The transaction will be financed from Salient's equity capital commitments and debt financing. The proposed transaction has been unanimously approved by the board of directors of both companies. In addition, certain ATSC board members have signed a tender and voting agreement in support of the offer, and certain principal stockholders of ATSC have signed similar agreements.

Over its 33 year history, ATSC has built a solid reputation for its implementation of technical solutions with measurable results. Together the organizations offer a full suite of capabilities that will provide end-to-end solutions for customers across Federal civilian, Department of Defense and intelligence agencies, as well as commercial clients.

"ATSC's long-term performance in delivering high-quality solutions and services within the federal marketplace is evident through the many long-standing relationships it has with its customers," said Brad Antle, president and CEO of Salient. "We look forward to the opportunity to build on ATSC's offerings and relationships, where we can help them address the many immediate customer requirements for delivery of rapid solutions."

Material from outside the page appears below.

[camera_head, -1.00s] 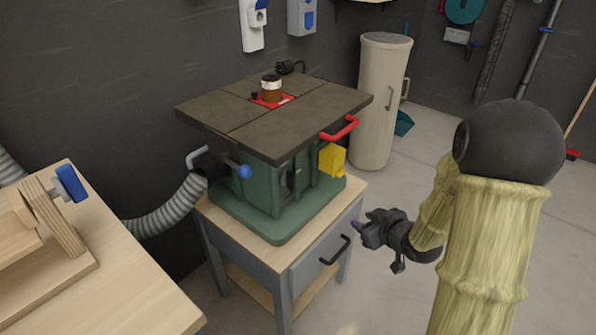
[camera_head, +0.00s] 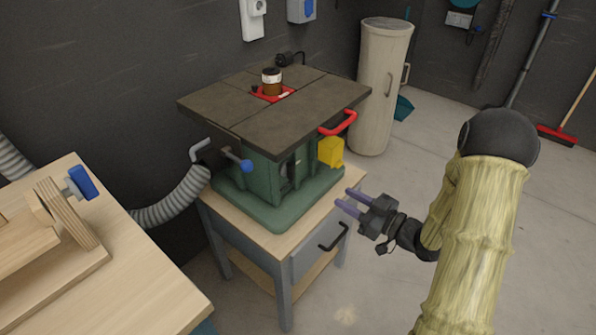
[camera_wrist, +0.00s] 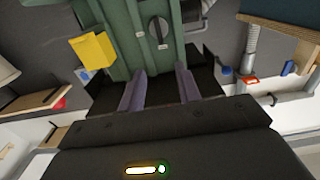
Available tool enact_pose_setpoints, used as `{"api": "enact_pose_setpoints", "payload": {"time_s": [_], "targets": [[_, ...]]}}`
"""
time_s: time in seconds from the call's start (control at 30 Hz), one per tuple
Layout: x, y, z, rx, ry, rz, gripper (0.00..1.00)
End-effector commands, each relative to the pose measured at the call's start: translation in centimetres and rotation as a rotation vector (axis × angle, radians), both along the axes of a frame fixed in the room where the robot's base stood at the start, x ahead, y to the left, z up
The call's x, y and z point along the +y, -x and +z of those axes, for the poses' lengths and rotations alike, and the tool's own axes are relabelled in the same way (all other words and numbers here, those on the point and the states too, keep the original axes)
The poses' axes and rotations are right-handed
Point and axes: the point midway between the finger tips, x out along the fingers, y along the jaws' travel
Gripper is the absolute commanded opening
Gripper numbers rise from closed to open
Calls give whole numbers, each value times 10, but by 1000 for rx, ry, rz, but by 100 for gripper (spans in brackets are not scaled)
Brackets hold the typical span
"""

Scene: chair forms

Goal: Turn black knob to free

"We believe this transaction will expand the opportunities for both our customers and employees as the combination of ATSC and Salient will allow us to extend the range and depth of solutions we can offer as well as open new markets to pursue," commented ATSC Co-Chief Executive Officers, Pamela Little and John Hassoun.

Tender Offer and Closing

Under the terms of the definitive merger agreement, Salient will commence a cash tender offer no later than February 28, 2012 to acquire ATSC's outstanding shares of common stock at $3.20 per share. The closing of the tender offer, which is expected to occur late in the first quarter or early in the second quarter of 2012, is subject to customary terms and conditions, including the tender of at least 75% of ATSC's shares and regulatory clearance under the Hart-Scott-Rodino Antitrust Improvements Act. In the event the minimum tender condition is not met, and in certain other circumstances, the parties have agreed to complete the transaction through a one-step merger after receipt of stockholder approval. The definitive merger agreement also provides for customary termination fees payable by either Salient or ATSC under certain circumstances, and a provision under which ATSC has agreed not to solicit any competing offers.